Using a clever root-finding method in step 2, one can lower the misrounding rate while retaining or improving performance. In this case I dug up an irrational method,

𝑎 ↦ ½𝑎 + √(¼𝑎² + 𝑏/(3𝑎)) to approximate ∛(𝑎³+𝑏),

from a 17th century book by Thomas Fantet de Lagny, [Fan92]; perhaps surprisingly since it has both a division and a square root, its performance when rewritten appropriately (so as to schedule the division as early as possible, and avoiding a serial dependency between the square root and the division, see appendix D) is similar to that of the better known rational method (nowadays often known as Halley’s, but both methods are considered by Halley, and both are due to Lagny when applied to the cube root; see the discussion in part I). This is because the rational method has a divisor of higher degree, so that its division cannot be scheduled early. The error of that irrational method is half that of the rational method.

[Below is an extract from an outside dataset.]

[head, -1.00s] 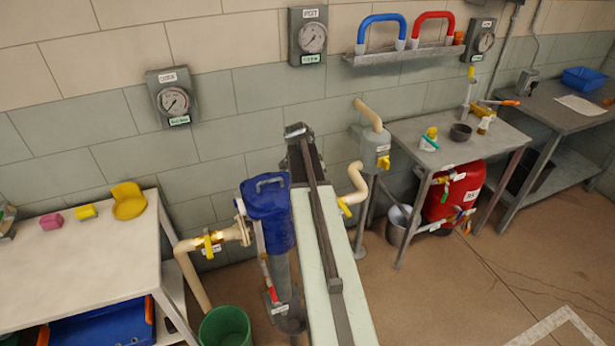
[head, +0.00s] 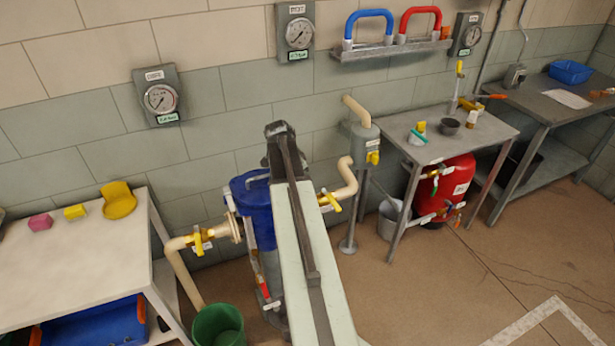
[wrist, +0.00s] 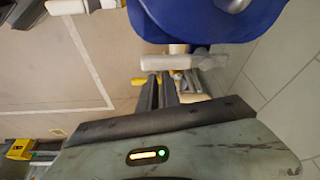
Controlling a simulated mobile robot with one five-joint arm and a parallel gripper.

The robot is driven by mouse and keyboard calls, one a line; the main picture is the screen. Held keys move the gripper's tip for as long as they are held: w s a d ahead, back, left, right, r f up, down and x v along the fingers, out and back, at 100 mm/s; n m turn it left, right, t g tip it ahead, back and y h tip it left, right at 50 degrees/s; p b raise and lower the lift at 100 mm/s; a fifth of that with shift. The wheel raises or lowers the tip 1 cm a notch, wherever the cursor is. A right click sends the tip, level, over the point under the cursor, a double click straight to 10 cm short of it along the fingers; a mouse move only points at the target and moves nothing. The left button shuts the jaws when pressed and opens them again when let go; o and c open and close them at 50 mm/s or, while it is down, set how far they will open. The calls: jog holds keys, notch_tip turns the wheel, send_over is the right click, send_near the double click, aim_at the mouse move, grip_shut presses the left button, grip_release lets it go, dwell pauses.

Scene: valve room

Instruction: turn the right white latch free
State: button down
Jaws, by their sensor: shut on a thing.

Optimizing the coefficients to minimize the error at the end of step 2, in a manner inspired by tweets by Stephen Canon (two twitter threads, [Can18a] and [Can18b]) gains another two bits on the error of that irrational method, at no cost.

With a rational method of order 5 in step 4, the method achieves a misrounding rate of 4.564(68) per million, which is easily corrected at essentially no average cost (the rate of passage in the slow “potential misrounding” path is 2.6480(52)⋅10⁻⁴, and the latency of the slow path is less than ten times that of the fast path).

Remarks on the faithful method with FMA.

The key idea is in njuffa’s answer to this question: step 4 can be performed with only an exact square, without requiring an exact cube, so that step 2 should aim for, and step 3 should round to, half of the precision rather than a third.

Contrary to njuffa I used double throughout. In step 2, I went for an irrational method of order 5 (obtained by generalizing Lagny’s methods; see part I and appendix B), and in step 4, for a rational method of order 4 rather than 3.

The resulting method has a misrounding rate of 6.10(25) per billion, and a rate of passage in the “potential misrounding” path of 3.05(18)⋅10⁻⁷.